▶ Stated task
Go through the lines below. Copy those with "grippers".

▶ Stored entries
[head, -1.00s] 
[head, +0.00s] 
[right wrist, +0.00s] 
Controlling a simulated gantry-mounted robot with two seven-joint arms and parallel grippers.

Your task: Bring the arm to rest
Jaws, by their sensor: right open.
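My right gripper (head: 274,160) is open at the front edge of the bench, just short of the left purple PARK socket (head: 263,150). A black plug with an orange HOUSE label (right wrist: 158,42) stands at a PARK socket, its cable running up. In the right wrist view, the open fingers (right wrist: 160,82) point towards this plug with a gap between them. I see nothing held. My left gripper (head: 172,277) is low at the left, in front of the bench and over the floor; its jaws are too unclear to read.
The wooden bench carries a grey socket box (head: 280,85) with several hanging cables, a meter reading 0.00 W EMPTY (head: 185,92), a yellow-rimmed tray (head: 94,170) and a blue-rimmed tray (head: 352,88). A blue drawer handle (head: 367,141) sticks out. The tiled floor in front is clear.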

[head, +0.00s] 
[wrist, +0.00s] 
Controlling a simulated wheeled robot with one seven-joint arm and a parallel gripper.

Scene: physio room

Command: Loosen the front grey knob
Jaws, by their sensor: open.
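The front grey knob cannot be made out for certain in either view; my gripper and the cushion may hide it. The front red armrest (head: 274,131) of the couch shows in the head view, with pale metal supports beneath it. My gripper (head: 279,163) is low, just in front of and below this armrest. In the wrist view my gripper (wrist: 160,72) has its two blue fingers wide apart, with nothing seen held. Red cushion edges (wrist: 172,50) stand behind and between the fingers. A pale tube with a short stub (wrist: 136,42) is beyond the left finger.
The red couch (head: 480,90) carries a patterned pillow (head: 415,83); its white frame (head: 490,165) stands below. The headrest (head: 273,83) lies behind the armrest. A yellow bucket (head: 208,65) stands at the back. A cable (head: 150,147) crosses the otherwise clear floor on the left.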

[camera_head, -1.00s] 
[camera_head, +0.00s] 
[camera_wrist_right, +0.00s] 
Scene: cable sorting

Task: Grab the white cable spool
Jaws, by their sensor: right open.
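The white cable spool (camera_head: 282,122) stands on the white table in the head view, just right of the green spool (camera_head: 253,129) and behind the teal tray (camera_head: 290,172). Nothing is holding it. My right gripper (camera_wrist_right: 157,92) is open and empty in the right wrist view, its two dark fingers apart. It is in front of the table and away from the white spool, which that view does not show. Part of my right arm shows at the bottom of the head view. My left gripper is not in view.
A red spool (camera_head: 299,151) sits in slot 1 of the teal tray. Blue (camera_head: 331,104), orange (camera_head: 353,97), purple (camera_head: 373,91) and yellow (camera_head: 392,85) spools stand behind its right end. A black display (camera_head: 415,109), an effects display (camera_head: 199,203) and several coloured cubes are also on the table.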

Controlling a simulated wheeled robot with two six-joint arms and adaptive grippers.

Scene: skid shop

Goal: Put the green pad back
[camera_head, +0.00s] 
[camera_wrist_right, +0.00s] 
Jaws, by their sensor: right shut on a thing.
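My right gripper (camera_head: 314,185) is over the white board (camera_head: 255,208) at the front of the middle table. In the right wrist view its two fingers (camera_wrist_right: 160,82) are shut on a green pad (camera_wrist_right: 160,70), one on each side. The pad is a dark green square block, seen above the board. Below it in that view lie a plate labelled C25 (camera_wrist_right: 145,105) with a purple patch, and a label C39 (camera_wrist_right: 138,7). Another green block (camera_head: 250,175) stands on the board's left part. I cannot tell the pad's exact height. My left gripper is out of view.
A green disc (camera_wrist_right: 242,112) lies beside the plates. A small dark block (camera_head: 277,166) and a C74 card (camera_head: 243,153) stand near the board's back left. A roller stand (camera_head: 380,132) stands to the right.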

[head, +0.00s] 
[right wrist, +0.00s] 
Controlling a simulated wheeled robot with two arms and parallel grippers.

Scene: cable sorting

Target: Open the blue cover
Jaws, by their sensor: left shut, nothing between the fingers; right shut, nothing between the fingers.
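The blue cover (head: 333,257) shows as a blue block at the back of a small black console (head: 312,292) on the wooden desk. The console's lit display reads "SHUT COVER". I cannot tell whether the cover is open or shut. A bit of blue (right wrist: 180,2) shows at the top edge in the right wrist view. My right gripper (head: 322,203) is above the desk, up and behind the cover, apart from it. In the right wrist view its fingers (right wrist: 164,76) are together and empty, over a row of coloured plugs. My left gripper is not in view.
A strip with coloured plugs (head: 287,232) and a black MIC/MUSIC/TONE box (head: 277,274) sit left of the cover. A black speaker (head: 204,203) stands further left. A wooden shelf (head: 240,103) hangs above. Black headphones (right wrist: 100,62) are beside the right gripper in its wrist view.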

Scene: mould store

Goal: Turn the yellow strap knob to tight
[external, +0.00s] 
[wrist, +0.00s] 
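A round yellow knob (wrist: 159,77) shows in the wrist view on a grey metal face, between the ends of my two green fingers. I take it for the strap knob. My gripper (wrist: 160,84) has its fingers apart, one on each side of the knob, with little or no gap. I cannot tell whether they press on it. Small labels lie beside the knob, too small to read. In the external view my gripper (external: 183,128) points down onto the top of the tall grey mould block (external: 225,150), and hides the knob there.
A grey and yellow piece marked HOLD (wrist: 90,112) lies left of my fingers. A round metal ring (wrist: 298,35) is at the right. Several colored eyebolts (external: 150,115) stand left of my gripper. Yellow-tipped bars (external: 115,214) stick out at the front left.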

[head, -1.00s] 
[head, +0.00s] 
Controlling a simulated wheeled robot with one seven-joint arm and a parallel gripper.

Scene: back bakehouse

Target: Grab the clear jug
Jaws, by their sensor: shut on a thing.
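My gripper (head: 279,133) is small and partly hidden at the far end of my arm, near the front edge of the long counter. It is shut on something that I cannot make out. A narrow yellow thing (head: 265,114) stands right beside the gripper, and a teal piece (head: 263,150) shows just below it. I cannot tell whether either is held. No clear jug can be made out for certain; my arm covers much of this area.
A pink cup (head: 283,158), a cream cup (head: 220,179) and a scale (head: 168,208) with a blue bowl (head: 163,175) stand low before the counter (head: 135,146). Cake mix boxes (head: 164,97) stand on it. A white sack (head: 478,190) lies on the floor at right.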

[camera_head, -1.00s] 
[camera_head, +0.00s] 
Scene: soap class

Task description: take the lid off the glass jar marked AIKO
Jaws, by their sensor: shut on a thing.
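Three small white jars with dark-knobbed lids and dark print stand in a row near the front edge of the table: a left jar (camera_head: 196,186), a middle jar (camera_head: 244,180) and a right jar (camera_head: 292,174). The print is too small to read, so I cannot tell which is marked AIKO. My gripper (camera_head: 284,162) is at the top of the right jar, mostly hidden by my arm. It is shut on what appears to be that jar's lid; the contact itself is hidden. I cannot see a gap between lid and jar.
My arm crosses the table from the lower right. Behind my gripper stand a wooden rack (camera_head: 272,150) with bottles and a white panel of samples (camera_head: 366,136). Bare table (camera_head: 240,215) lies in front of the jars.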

▶ Solution for this problem
Controlling a simulated gantry-mounted robot with two seven-joint arms and parallel grippers.
Controlling a simulated wheeled robot with two six-joint arms and adaptive grippers.
Controlling a simulated wheeled robot with two arms and parallel grippers.

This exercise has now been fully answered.